Verizon Wireless' increased debt will delay the resumption of dividend payments to its co-owners until 2012, at least two years longer than projected. That may reignite calls from Vodafone shareholders for the world's top wireless firm by revenue to sell its stake in the joint venture, some analysts said.

Verizon Communications' stock jumped 5% Thursday to 38.96 after falling 1% Wednesday on talk of a deal. Vodafone's N.Y.-listed shares gained nearly 5% to 31.51.

Despite losing the top U.S. wireless spot, AT&T rose 2.5% to 39.46. AT&T could benefit from industry consolidation, analysts say.

Verizon Wireless pounced on a chance to buy Alltel from private equity groups that bought the mobile firm last year at the height of the credit bubble. TPG, formerly Texas Pacific Group, and Goldman Sachs' (NYSE:GS - News) equity arm bought Alltel in an auction for $27.5 billion.

Verizon Wireless, viewed as a possible Alltel buyer for years because the companies use the same network technology, bowed out of the 2007 auction.

Verizon Communications CEO Ivan Seidenberg said in a conference call that he jumped at this opportunity to buy Alltel after walking away from others.

"We passed on (Alltel) not once, not twice, but three times," he said. "We've always believed we were a natural partner (for Alltel) but we took a risk -- rather than overpay -- that there would be a better day. As it turns out, there's been a better day."

Seidenberg added that Alltel has been well-managed. Alltel has continued to grow customers and cash flow, making the rural mobile firm an attractive target, he says.

"Their EBITDA (earnings before interest, taxes, depreciation and amortization) is 10% higher than a year ago. This asset was sold for an EBITDA multiple of 9.2 and today, all-in, it's at 8.2 times."

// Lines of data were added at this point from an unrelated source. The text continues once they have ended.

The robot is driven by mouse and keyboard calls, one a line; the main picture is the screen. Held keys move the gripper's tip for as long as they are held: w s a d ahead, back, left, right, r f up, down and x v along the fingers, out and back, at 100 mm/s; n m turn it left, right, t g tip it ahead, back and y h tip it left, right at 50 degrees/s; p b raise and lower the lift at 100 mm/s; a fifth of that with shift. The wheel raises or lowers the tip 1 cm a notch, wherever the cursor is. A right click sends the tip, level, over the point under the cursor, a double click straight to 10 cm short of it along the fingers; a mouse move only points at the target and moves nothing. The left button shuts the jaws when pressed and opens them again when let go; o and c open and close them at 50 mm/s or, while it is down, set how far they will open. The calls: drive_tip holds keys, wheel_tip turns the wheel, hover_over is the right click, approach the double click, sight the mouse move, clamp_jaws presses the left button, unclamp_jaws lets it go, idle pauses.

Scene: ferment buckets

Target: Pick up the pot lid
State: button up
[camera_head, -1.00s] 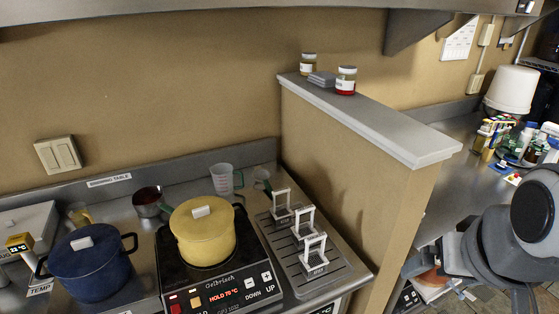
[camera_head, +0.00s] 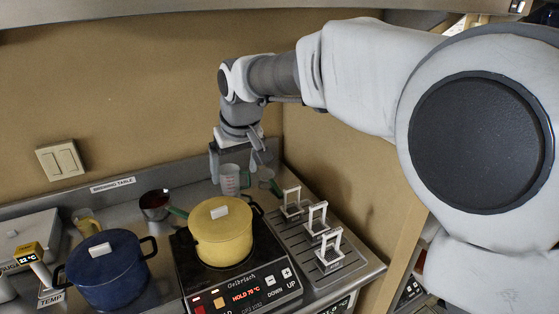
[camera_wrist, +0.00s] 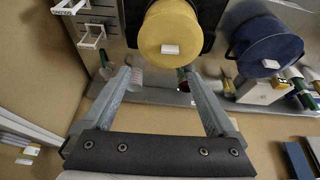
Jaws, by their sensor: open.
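A yellow pot stands on the cooktop with its yellow pot lid (camera_head: 208,221) on, topped by a white block handle. To its left stands a blue pot (camera_head: 110,285) with a blue lid (camera_head: 82,252) and a similar handle. My gripper (camera_head: 237,165) is open and empty, pointing down behind the yellow pot near the back wall. In the wrist view my open fingers (camera_wrist: 160,72) reach toward the yellow lid (camera_wrist: 165,28), which lies beyond the fingertips and is not touched. The blue lid (camera_wrist: 262,48) is to the right there.
The cooktop (camera_head: 245,287) displays "HOLD 78 °C". White stands (camera_head: 318,218) are on a ribbed tray to the right. A partition wall is farther right.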

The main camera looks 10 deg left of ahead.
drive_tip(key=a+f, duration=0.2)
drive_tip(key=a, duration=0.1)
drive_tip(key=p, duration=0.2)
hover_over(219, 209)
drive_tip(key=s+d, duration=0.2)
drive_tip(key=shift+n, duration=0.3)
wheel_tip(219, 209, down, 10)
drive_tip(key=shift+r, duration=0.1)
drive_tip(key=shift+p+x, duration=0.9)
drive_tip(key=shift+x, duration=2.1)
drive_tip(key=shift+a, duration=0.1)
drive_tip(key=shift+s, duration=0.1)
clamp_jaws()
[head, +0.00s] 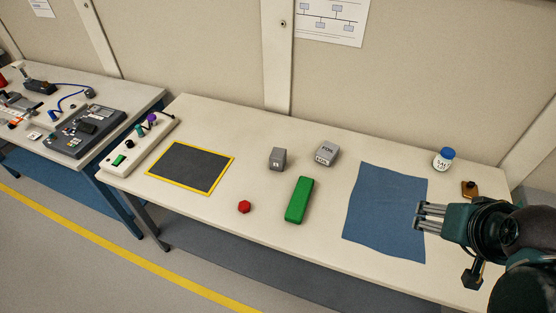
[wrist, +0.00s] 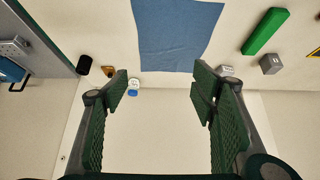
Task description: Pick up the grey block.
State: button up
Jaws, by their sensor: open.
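The grey block (head: 277,159) stands on the table between the dark yellow-edged mat and a grey box labelled FOIL (head: 326,154). A small dark marking shows on its front. In the wrist view the grey block (wrist: 271,64) is at the right, outside the fingers, beside the green block. My gripper (head: 418,217) is at the right, over or beside the blue cloth, well to the right of the grey block. It is open, with nothing between its fingers (wrist: 160,82) in the wrist view.
A green block (head: 299,200) and a red knob-like piece (head: 244,207) lie near the grey block. The yellow-edged mat (head: 190,167) and a control strip are left. The blue cloth (head: 385,210), a blue-capped jar (head: 443,160) and a brown piece (head: 469,189) are right. A wall stands behind.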

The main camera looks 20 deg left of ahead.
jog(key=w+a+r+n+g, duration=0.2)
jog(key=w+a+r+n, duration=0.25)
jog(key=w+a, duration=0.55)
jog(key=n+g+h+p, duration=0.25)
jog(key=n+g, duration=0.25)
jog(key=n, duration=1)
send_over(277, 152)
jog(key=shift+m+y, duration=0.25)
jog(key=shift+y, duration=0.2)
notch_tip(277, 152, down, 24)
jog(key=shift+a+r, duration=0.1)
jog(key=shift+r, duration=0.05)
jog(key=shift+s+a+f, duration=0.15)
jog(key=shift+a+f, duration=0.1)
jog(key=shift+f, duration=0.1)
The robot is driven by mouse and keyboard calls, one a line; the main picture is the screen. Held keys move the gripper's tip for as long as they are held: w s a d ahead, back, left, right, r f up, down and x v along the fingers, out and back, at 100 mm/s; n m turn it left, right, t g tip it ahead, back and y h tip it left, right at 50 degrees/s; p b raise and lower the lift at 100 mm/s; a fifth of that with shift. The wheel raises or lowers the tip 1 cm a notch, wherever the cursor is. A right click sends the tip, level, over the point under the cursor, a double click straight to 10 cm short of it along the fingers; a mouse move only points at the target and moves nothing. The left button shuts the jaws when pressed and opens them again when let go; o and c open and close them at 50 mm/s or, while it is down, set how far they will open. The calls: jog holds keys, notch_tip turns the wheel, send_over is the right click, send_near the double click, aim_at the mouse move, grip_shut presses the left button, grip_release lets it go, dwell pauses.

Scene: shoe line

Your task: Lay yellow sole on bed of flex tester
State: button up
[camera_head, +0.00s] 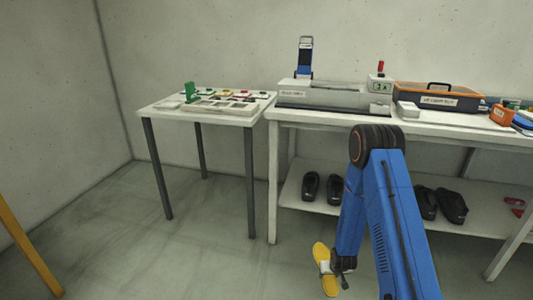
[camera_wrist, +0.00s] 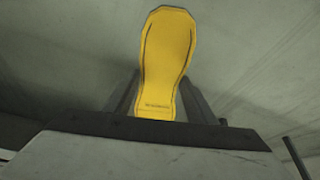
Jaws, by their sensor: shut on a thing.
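The yellow sole (camera_head: 320,256) is in my gripper (camera_head: 338,270), low over the floor in front of the bench in the head view. The sole stands steeply tilted there. In the wrist view the yellow sole (camera_wrist: 165,60) extends out beyond my gripper (camera_wrist: 158,105), whose dark fingers flank its near end. The flex tester (camera_head: 335,93) appears to be the grey machine on the bench, with a red-topped post and a small display at its right. My gripper is well below and in front of it, apart from it. The tester's label is too small to read surely.
The bench (camera_head: 300,117) has a lower shelf (camera_head: 310,205) holding several black shoes (camera_head: 452,205). An orange-and-black case (camera_head: 440,96) stands right of the tester. A side table (camera_head: 180,112) holds trays and small coloured items. A yellow post (camera_head: 25,245) stands at left. Floor between is clear.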

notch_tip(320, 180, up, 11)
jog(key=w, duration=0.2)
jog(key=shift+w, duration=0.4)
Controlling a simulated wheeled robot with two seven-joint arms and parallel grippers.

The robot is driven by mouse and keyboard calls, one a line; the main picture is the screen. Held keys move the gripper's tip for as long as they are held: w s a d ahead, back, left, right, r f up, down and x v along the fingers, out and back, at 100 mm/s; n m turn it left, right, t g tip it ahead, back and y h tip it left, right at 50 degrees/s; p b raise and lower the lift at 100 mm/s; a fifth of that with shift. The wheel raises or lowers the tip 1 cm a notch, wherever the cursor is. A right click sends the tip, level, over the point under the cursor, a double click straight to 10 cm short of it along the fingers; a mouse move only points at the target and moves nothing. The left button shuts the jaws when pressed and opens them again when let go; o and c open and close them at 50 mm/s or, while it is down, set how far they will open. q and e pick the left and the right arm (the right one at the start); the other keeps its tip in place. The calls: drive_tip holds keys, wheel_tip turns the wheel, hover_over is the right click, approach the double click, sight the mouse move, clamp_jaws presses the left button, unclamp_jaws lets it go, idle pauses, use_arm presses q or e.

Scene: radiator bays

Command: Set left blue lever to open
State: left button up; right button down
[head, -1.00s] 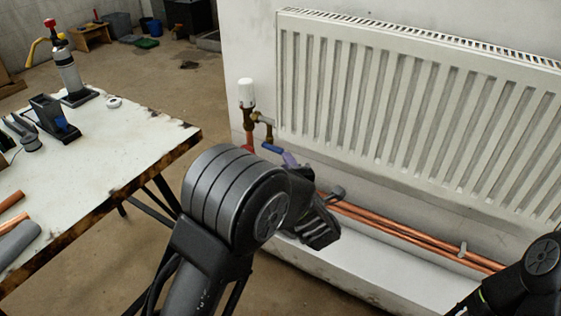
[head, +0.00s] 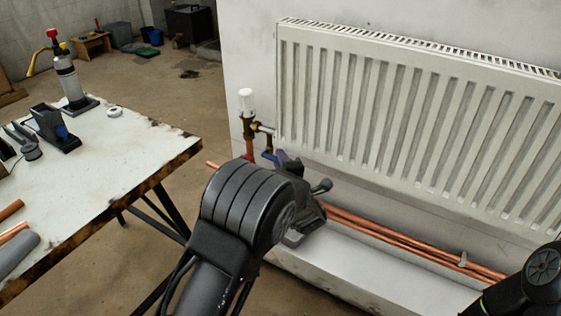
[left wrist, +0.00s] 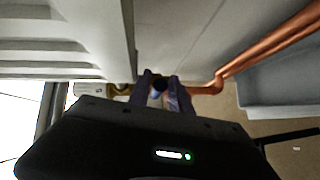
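The blue lever (head: 268,156) sits on the pipework below the white valve cap (head: 247,103), at the lower left corner of the radiator. My left gripper (head: 286,160) is right at the lever, and its fingers partly cover it in the head view. In the left wrist view, the two purple-grey fingers of my left gripper (left wrist: 160,88) are apart, one on each side of the blue lever (left wrist: 155,99). Gaps seem to show beside the lever, so the fingers look open around it. My right gripper is outside the views; only part of that arm shows.
The white radiator (head: 410,120) fills the right side above a ledge. Copper pipes (head: 400,239) run along the wall below it, close to my left gripper. A worn white table (head: 120,165) with tools and pipe pieces stands at the left. Open floor lies behind.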

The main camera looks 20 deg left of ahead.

Analysts say that while TPG and GS Capital Partners weren't distressed sellers -- TPG recently led a $7 billion injection of capital into Washington Mutual (NYSE:WM - News) -- banks that had financed the buyout deal wanted to get debt off their books.

Despite solid subscriber growth, Alltel's interest costs had jumped due to buyout-related debt, says Gimmiecredit.com. Verizon says it plans to refinance much of the Alltel debt at lower interest rates.

Of Verizon's $5.9 billion payment, roughly $1.4 billion will come from cash on Alltel's balance sheet.

The Verizon Wireless/Alltel deal comes just as Vodafone CEO Arun Sarin plans to leave. Sarin, who has expanded Vodafone into India, Turkey and other emerging markets, will step down in July.

Because of the structure of the joint venture, Verizon Wireless did not need Vodafone's approval to pursue the Alltel deal.

Sarin praised the Alltel deal on a conference call.

"The company has performed really well, with double-digit revenue and profit growth," he said. "The opportunity came up during the last few weeks for us to look at this asset again. There is a credit crunch aspect to this valuation which helps us compared to where values were nine months ago."

Vodafone received its last dividend payment, $585 million, from its U.S. venture in 2005.

Vodafone's U.S. Issue

Sarin's successor, Vittorio Colao, could face tough choices on its U.S. strategy, analysts say. Before the Alltel deal, analysts pegged the value of Vodafone's 45% stake at $60 billion to $70 billion.

Vodafone could launch an all-out bid for Verizon Communications. But it's not clear Vodafone holders "could stomach" a takeover, said one analyst who asked not to be identified. Vodafone's market valuation is $166.6 billion vs. Verizon's $111.1 billion.

Alltel added a record 385,000 subscribers in the first quarter, up from 237,000 a year earlier. "Alltel had been taking share for the past few quarters with aggressive pricing plans," said UBS analyst John Hodulik, adding that competitive pressure will ease with Alltel taken out.

More deals may be coming, analysts say. Germany's Deutsche Telekom (NYSE:DT - News), which owns T-Mobile, is eyeing Sprint-Nextel (NYSE:S - News). But Sprint's shares fell 5 cents to 9.20.

Sweden's TeliaSonera, meanwhile, rebuffed a $42 billion offer from France Telecom on Thursday.

Regulators may require Verizon Wireless to divest 20% to 30% of Alltel's properties because their networks overlap in many markets, Hodulik says.

Verizon Wireless is strongest in the Northeast and West Coast. Alltel is focused in the Southeast and Midwest.

With Verizon Wireless' size comes the ability to hammer out better deals for mobile phones and network gear, says Craig Moffett, analyst at Bernstein Research. "Verizon will be able to run Alltel cheaper than Alltel," he said.